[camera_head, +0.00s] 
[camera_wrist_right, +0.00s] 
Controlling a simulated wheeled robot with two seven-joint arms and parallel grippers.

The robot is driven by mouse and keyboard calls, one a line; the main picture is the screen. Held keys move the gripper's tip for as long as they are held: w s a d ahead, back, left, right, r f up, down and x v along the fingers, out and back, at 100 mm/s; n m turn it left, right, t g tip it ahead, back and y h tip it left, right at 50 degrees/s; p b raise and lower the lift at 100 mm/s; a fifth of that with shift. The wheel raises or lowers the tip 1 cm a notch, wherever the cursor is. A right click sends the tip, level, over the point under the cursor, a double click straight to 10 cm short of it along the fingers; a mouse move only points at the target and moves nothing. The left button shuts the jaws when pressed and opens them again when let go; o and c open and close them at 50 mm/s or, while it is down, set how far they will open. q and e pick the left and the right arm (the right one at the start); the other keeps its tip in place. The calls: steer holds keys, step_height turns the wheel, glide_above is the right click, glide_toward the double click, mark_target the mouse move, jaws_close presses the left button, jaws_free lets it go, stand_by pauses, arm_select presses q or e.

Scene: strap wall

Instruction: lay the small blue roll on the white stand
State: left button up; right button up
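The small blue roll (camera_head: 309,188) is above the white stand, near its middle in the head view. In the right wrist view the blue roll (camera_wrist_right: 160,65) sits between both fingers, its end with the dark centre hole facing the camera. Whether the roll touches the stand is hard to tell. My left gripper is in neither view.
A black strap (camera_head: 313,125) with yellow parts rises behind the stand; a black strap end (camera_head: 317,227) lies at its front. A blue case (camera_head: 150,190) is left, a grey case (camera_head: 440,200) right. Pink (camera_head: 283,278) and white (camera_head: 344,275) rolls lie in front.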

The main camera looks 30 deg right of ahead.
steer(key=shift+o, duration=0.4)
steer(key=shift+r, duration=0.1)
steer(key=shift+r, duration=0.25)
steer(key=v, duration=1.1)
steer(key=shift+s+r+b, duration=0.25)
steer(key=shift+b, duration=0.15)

> [Written exercise] Quote every line of the data, word for word.

> [Right answer]
[camera_head, +0.00s] 
[camera_wrist_right, +0.00s] 
Controlling a simulated wheeled robot with two seven-joint arms and parallel grippers.

The robot is driven by mouse and keyboard calls, one a line; the main picture is the screen. Held keys move the gripper's tip for as long as they are held: w s a d ahead, back, left, right, r f up, down and x v along the fingers, out and back, at 100 mm/s; n m turn it left, right, t g tip it ahead, back and y h tip it left, right at 50 degrees/s; p b raise and lower the lift at 100 mm/s; a fifth of that with shift. The wheel raises or lowers the tip 1 cm a notch, wherever the cursor is. A right click sends the tip, level, over the point under the cursor, a double click straight to 10 cm short of it along the fingers; a mouse move only points at the target and moves nothing. The left button shuts the jaws when pressed and opens them again when let go; o and c open and close them at 50 mm/s or, while it is down, set how far they will open. q and e pick the left and the right arm (the right one at the start); the other keeps its tip in place. The calls: steer holds keys, step_height turns the wheel, glide_above is the right click, glide_toward the double click, mark_target the mouse move, jaws_close presses the left button, jaws_free lets it go, stand_by pauses, arm_select presses q or e.

Scene: strap wall

Instruction: lay the small blue roll on the white stand
State: left button up; right button up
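The small blue roll (camera_head: 309,188) is above the white stand, near its middle in the head view. In the right wrist view the blue roll (camera_wrist_right: 160,65) sits between both fingers, its end with the dark centre hole facing the camera. Whether the roll touches the stand is hard to tell. My left gripper is in neither view.
A black strap (camera_head: 313,125) with yellow parts rises behind the stand; a black strap end (camera_head: 317,227) lies at its front. A blue case (camera_head: 150,190) is left, a grey case (camera_head: 440,200) right. Pink (camera_head: 283,278) and white (camera_head: 344,275) rolls lie in front.

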The main camera looks 30 deg right of ahead.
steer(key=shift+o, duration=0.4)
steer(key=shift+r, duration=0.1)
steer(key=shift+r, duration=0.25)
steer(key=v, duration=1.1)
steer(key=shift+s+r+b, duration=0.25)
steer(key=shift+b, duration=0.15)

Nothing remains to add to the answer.